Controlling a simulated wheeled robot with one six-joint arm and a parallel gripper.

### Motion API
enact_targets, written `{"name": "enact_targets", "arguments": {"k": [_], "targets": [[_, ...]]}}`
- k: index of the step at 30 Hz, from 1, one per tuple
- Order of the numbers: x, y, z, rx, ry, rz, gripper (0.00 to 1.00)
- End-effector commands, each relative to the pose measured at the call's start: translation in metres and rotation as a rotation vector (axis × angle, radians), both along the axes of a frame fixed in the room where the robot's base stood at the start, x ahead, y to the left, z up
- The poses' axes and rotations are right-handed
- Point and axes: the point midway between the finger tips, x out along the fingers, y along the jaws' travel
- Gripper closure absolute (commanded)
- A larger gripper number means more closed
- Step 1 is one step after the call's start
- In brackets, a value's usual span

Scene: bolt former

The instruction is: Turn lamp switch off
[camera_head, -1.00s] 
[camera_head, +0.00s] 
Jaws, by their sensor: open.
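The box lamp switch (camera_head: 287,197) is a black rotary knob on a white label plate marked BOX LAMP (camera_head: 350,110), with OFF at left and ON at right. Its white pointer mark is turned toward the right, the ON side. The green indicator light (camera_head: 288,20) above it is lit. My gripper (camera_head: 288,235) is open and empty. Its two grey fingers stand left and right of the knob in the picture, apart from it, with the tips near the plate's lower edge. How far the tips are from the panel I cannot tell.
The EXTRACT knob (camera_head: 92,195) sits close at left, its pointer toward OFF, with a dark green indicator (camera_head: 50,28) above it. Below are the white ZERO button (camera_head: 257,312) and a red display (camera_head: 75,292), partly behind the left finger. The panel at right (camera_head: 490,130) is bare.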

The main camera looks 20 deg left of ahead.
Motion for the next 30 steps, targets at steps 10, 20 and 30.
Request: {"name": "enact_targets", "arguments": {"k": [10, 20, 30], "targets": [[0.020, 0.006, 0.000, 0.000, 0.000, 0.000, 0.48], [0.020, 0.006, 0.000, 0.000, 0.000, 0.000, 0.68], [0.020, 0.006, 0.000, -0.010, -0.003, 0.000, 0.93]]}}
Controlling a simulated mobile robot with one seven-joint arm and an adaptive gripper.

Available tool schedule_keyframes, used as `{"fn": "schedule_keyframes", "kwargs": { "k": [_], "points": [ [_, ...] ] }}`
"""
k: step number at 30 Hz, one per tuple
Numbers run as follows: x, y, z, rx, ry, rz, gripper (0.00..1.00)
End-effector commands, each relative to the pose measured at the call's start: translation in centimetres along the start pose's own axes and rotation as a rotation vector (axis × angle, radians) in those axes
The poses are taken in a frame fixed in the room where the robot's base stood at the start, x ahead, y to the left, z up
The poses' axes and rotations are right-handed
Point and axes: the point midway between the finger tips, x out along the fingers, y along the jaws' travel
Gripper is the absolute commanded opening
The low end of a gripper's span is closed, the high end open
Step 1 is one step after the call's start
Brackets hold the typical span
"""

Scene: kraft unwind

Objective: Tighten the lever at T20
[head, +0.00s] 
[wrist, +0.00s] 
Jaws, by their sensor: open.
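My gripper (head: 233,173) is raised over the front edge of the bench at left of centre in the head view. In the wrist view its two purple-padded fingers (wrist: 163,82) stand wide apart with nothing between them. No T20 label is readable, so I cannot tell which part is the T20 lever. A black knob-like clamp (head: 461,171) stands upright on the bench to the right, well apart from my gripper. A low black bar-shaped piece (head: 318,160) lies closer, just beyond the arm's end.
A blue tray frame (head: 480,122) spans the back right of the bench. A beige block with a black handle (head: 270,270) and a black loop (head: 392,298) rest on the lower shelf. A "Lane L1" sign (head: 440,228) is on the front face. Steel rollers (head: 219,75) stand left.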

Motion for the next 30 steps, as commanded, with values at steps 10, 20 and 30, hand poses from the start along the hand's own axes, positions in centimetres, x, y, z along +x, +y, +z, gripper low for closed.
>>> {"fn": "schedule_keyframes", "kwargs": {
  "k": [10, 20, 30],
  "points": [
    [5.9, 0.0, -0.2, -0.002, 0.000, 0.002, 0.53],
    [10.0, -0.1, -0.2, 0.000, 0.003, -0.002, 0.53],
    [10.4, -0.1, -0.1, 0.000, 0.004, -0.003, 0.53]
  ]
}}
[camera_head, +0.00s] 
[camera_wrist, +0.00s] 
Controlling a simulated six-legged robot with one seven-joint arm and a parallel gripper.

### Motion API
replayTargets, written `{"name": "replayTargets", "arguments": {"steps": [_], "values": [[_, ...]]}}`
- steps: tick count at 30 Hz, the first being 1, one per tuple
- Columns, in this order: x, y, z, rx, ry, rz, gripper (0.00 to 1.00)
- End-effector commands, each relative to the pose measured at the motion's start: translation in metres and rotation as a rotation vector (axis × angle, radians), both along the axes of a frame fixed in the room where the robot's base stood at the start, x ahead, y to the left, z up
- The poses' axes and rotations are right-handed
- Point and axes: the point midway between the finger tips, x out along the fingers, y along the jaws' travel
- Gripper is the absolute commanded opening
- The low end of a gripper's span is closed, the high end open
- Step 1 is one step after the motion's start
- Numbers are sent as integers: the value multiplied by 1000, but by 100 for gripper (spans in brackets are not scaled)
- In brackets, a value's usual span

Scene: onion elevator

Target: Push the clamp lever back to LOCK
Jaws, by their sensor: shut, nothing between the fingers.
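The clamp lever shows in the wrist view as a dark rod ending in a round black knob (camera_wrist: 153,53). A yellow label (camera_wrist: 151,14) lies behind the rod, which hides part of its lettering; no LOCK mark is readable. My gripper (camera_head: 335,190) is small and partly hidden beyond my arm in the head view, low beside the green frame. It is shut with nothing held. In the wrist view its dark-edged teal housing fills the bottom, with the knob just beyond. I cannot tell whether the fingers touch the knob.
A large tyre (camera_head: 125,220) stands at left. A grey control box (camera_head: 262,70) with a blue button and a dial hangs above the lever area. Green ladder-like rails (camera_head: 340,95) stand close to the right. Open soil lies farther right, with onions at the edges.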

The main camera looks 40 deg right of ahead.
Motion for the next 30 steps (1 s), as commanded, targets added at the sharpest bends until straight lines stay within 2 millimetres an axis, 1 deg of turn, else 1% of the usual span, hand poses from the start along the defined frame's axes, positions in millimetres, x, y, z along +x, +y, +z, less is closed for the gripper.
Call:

- **EXERCISE INSTRUCTIONS**:
Find the line containing "- Numbers are" in the material above. Print it and every line after it through the end, exactly and only those.

- **TASK ANSWER**:
- Numbers are sent as integers: the value multiplied by 1000, but by 100 for gripper (spans in brackets are not scaled)
- In brackets, a value's usual span

Scene: onion elevator

Target: Push the clamp lever back to LOCK
Jaws, by their sensor: shut, nothing between the fingers.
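The clamp lever shows in the wrist view as a dark rod ending in a round black knob (camera_wrist: 153,53). A yellow label (camera_wrist: 151,14) lies behind the rod, which hides part of its lettering; no LOCK mark is readable. My gripper (camera_head: 335,190) is small and partly hidden beyond my arm in the head view, low beside the green frame. It is shut with nothing held. In the wrist view its dark-edged teal housing fills the bottom, with the knob just beyond. I cannot tell whether the fingers touch the knob.
A large tyre (camera_head: 125,220) stands at left. A grey control box (camera_head: 262,70) with a blue button and a dial hangs above the lever area. Green ladder-like rails (camera_head: 340,95) stand close to the right. Open soil lies farther right, with onions at the edges.

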The main camera looks 40 deg right of ahead.
Motion for the next 30 steps (1 s), as commanded, targets added at the sharpest bends until straight lines stay within 2 millimetres an axis, 1 deg of turn, else 1% of the usual span, hand poses from the start along the defined frame's axes, positions in millimetres, x, y, z along +x, +y, +z, less is closed for the gripper.
Call:

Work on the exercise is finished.